Yasmine El Rashidi著「Laughter in the Dark: Egypt to the Tune of Change」

Laughter in the Dark

Yasmine El Rashidi著「Laughter in the Dark: Egypt to the Tune of Change

「アラブの春」のなか独裁者ムバラク大統領が打倒されたエジプト革命から12年、その後の選挙で選ばれたムルシー大統領が軍によるクーデターにより失脚してから10年経った現在、近年でもっとも厳しいとされる政府の検閲や言論弾圧のなか、若者たちがどのようにして社会に対する不満を表現しているか追ったドキュメント。

エジプトは人口の六割を25歳以下が占める若い国で、12年前の革命では若者たちがツイッターを使って司令部を作らないまま連携して独裁政権を打倒したことが話題となった。当時より厳しい規制により公に音楽活動をするにも政府の許可がいるいま、かれらはTikTokで日常の不満を訴えたり、YouTubeでマーラガーナと呼ばれるヒップホップとエジプト伝統音楽を融合させたストリートミュージックのジャンルの音源を発表するなどしている。

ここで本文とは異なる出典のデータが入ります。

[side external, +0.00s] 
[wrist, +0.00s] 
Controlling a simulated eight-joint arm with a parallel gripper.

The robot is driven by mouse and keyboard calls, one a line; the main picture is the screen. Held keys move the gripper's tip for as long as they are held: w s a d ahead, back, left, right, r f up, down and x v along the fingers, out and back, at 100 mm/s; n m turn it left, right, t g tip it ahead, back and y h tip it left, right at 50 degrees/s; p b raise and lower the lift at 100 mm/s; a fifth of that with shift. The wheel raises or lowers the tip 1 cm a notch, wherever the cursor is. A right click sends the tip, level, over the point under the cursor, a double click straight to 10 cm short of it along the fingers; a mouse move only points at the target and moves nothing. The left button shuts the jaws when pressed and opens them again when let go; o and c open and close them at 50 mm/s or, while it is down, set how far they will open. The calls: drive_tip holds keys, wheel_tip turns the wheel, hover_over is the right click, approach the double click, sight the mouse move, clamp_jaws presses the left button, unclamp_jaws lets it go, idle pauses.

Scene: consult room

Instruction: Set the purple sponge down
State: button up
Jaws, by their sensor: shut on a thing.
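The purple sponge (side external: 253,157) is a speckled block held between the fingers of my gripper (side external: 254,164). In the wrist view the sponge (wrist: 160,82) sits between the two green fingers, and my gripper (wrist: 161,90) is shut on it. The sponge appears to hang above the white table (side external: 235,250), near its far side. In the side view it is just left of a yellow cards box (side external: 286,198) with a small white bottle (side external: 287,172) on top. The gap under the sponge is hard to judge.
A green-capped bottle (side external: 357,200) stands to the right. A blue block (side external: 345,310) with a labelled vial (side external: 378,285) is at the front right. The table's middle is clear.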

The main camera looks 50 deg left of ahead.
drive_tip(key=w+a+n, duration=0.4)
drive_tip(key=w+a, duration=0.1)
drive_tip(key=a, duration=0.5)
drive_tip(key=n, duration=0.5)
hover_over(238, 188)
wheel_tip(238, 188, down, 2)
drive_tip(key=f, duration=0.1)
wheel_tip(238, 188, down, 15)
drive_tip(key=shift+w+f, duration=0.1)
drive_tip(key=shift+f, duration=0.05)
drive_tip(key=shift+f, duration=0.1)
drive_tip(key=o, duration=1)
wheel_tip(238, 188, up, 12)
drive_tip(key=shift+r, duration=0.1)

本書はマーラガーナのシーンについて詳しく書かれていて、どれだけ自分が稼いで贅沢な暮らしをしているか見せびらかすだけの軽薄な奴がいたり、音源を通したディスバトルが起きたりしていて、そういうのって世界共通なんだなあとおもしろいのだけれど、女性アーティストの存在にまったく触れられていないのが気になった(TikTokにアップロードした動画が理由で収監された6人の女性については一瞬だけ触れられている)。「Arabs Got Talent」に出てパフォーマンスしたあとフェミニスト活動家としても知られるようになったMayam Mahmoudさんはじめエジプトにも女性ラッパーはいるんだから、彼女たちについても取り上げて欲しかった。